At this time, I would like to remind everyone, press star, then the number one on your telephone keypad. We'll pause for just a moment to compile the Q&A roster. At this time, there are no questions.
Okay, well, thank you for listening in on the call today. But before we close, I want to thank our people for their dedication to wowing our customers every day. And finally, thanks to all of you that listened to our call today.
Thank you.
And at this time, my apologies, we do have a question that has come into queue.
Okay.
And we do have Brandon Nispel with KeyBank Capital.
Hi, this is Tyler on for Brandon. Thank you for taking our questions. So maybe a couple if I could. First, could you talk about your pace of capital spending in the back half of the year and how that will translate into new greenfield homes tax. And then maybe secondly, what does the competitive landscape look like? Is competitive activity increasing? And how are you thinking about net ads, the cadence of net ads throughout the remainder of the year? And maybe lastly, if you could maybe touch on the Our Mobile products and any relevant stats you have there on adoption or if you have enough data on whether it's helping churn or maybe improving the HSD subs. Thank you. Okay.
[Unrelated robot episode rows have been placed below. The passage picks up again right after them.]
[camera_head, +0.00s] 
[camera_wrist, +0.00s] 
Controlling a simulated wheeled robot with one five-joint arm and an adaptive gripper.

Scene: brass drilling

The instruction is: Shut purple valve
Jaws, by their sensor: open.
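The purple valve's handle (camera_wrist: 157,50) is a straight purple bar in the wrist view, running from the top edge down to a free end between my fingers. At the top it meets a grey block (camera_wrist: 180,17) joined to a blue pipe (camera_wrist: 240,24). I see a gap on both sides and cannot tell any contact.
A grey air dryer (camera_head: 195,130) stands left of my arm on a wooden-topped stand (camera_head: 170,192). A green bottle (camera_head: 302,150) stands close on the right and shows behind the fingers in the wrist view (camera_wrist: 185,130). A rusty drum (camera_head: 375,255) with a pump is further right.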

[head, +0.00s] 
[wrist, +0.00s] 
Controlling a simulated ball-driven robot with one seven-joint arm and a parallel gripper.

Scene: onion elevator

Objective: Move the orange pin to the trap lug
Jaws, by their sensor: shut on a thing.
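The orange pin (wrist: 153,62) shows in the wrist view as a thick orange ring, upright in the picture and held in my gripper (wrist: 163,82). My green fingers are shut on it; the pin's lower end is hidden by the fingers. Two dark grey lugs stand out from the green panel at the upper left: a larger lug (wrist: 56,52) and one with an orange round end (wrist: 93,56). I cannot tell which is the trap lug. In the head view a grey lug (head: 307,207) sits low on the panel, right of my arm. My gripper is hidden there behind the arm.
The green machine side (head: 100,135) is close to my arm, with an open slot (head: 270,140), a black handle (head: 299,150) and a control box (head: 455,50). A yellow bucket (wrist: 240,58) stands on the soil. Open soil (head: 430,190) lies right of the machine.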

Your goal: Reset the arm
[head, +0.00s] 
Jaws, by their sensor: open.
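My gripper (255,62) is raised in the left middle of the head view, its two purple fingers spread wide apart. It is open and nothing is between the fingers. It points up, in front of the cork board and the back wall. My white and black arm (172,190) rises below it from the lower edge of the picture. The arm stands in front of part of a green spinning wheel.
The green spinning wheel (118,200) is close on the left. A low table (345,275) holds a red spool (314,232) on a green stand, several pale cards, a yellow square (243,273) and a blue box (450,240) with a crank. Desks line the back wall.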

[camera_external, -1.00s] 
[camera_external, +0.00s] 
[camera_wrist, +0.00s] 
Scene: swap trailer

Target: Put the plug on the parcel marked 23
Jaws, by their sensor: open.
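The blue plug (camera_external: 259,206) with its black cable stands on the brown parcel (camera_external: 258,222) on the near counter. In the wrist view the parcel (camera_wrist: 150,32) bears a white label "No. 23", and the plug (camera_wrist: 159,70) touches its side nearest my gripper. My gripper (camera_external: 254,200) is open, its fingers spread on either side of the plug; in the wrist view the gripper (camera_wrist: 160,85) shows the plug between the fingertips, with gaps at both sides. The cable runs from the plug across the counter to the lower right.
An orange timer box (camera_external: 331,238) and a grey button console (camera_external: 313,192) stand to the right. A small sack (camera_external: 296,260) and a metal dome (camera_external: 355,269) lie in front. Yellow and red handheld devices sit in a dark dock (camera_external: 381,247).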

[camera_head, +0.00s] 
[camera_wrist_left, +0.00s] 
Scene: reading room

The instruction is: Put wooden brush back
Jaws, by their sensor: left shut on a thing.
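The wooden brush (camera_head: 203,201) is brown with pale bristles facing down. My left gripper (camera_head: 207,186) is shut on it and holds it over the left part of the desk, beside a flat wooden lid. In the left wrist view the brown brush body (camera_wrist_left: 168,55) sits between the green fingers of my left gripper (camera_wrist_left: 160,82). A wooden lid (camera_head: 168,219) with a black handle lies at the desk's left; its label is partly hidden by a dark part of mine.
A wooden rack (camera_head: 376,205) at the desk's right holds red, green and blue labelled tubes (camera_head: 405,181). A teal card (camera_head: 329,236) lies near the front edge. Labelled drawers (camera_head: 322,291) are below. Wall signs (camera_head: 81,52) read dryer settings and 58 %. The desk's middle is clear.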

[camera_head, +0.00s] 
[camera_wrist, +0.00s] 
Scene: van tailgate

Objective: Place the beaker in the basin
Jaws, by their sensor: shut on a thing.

All right. Thanks, Tyler. John, do you want to start with the CapEx question, then I'll ask the others?
Let me start with the CapEx. So we did for first quarter 10.8 million in Greenfield CapEx. However, we're still calling for 60 to 70 million spent for the year. So clearly there's going to be more CapEx coming. So it's going to be a little bit more back-end loaded. We did get a little bit slowed down, as we said in the prepared remarks, due to weather. So that slowed us down a little bit. But the intention is to spend is to spend a full $60 to $70 million this year. So that's a lot. So it's just going to take another quarter or so to start to see that coming into play.
And then on the competitive landscape and that ad question, we really are continuing to see similar competition to what we've seen before, especially in our legacy markets. And as a reminder, really for the 25 years that we've been in business, WOW has always been a challenger brand. and known how to compete. We continue to have low churn that has been aided by our simplified pricing. And one thing that I think is nice about our simplified pricing is not only does it give our customers no surprises, but it is not promotional pricing. So we don't have the promo roll-offs that often are churn generators for customers who experience those. So it really gives great value when peered with our YouTube TV product. And one of the things that we're also seeing, I guess from a competitive standpoint, is that we are extremely competitive, especially in our greenfield and edge-out markets. Our penetration rates continue to outperform our original models that we put in place. And as we look out for the second quarter, we are guiding to about where we were in the first quarter. We have done a video rate increase, which generates some turn. So we'll continue to see a little bit of that in the second quarter. But one thing I'm excited about is the continued pace that we're seeing of new homes being added in both the greenfield areas as well as the edge out areas And so that will continue to drive growth throughout the business. So we're looking forward to the second half of the year. And then I think your third question was around mobile. We continue to have a mobile offering. I would say it is not a big driver of acquisition or necessarily term reduction for our business. We really have focused on our core product of broadband along with our YouTube TV services, and just the quality of the service we provide every day, which is continuing to give us extremely good churn levels. So, all in all, we feel good about our competitive position.
Great. Thank you.
I will now turn the call back over to Teresa Elder for closing remarks.
Okay. Well, our employees, once again, deserve a shout-out for their dedication to welling our customers every day. And once again, we appreciate all of you for listening in on the call.
Ladies and gentlemen, that concludes today's call. Thank you all for joining. You may now disconnect.